» Work instructions
Output all of the entries exactly as written.

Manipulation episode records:
_ _ _
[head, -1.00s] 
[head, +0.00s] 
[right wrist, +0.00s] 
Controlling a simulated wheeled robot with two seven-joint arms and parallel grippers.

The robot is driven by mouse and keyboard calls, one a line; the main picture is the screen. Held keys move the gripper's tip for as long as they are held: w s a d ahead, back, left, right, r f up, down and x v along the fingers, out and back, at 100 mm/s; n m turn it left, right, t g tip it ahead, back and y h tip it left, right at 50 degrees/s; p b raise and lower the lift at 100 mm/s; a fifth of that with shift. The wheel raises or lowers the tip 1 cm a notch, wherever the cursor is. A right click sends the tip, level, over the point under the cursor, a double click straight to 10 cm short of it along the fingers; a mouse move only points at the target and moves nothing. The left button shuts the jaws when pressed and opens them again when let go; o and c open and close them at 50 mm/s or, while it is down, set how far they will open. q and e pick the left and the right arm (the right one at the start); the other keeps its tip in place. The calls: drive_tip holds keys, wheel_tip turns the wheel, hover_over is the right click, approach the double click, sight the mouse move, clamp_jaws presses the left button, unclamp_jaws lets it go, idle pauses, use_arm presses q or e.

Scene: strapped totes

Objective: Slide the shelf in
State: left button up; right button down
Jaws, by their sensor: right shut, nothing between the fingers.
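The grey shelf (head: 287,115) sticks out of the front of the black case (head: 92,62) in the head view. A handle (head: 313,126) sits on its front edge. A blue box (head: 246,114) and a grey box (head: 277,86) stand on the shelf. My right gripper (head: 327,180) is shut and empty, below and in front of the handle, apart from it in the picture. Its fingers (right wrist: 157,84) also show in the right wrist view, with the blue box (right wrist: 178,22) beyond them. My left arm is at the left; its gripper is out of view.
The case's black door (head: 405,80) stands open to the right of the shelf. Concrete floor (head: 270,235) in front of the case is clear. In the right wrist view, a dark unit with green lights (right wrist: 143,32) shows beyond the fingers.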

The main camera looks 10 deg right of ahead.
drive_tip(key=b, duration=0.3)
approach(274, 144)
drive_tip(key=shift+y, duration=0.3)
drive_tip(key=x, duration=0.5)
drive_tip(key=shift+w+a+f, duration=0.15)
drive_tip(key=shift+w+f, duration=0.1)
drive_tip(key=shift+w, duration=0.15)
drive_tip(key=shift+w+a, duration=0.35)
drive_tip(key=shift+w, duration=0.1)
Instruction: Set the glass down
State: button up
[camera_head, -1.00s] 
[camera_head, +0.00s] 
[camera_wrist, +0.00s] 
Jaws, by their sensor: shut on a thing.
_ _ _
» Reply
[head, -1.00s] 
[head, +0.00s] 
[right wrist, +0.00s] 
Controlling a simulated wheeled robot with two seven-joint arms and parallel grippers.

The robot is driven by mouse and keyboard calls, one a line; the main picture is the screen. Held keys move the gripper's tip for as long as they are held: w s a d ahead, back, left, right, r f up, down and x v along the fingers, out and back, at 100 mm/s; n m turn it left, right, t g tip it ahead, back and y h tip it left, right at 50 degrees/s; p b raise and lower the lift at 100 mm/s; a fifth of that with shift. The wheel raises or lowers the tip 1 cm a notch, wherever the cursor is. A right click sends the tip, level, over the point under the cursor, a double click straight to 10 cm short of it along the fingers; a mouse move only points at the target and moves nothing. The left button shuts the jaws when pressed and opens them again when let go; o and c open and close them at 50 mm/s or, while it is down, set how far they will open. q and e pick the left and the right arm (the right one at the start); the other keeps its tip in place. The calls: drive_tip holds keys, wheel_tip turns the wheel, hover_over is the right click, approach the double click, sight the mouse move, clamp_jaws presses the left button, unclamp_jaws lets it go, idle pauses, use_arm presses q or e.

Scene: strapped totes

Objective: Slide the shelf in
State: left button up; right button down
Jaws, by their sensor: right shut, nothing between the fingers.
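The grey shelf (head: 287,115) sticks out of the front of the black case (head: 92,62) in the head view. A handle (head: 313,126) sits on its front edge. A blue box (head: 246,114) and a grey box (head: 277,86) stand on the shelf. My right gripper (head: 327,180) is shut and empty, below and in front of the handle, apart from it in the picture. Its fingers (right wrist: 157,84) also show in the right wrist view, with the blue box (right wrist: 178,22) beyond them. My left arm is at the left; its gripper is out of view.
The case's black door (head: 405,80) stands open to the right of the shelf. Concrete floor (head: 270,235) in front of the case is clear. In the right wrist view, a dark unit with green lights (right wrist: 143,32) shows beyond the fingers.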

The main camera looks 10 deg right of ahead.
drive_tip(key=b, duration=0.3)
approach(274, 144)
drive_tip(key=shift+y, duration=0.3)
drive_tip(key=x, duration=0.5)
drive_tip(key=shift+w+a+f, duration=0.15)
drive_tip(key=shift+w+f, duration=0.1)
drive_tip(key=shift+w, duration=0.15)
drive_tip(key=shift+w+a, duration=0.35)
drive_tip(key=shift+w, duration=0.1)
Instruction: Set the glass down
State: button up
[camera_head, -1.00s] 
[camera_head, +0.00s] 
[camera_wrist, +0.00s] 
Jaws, by their sensor: shut on a thing.

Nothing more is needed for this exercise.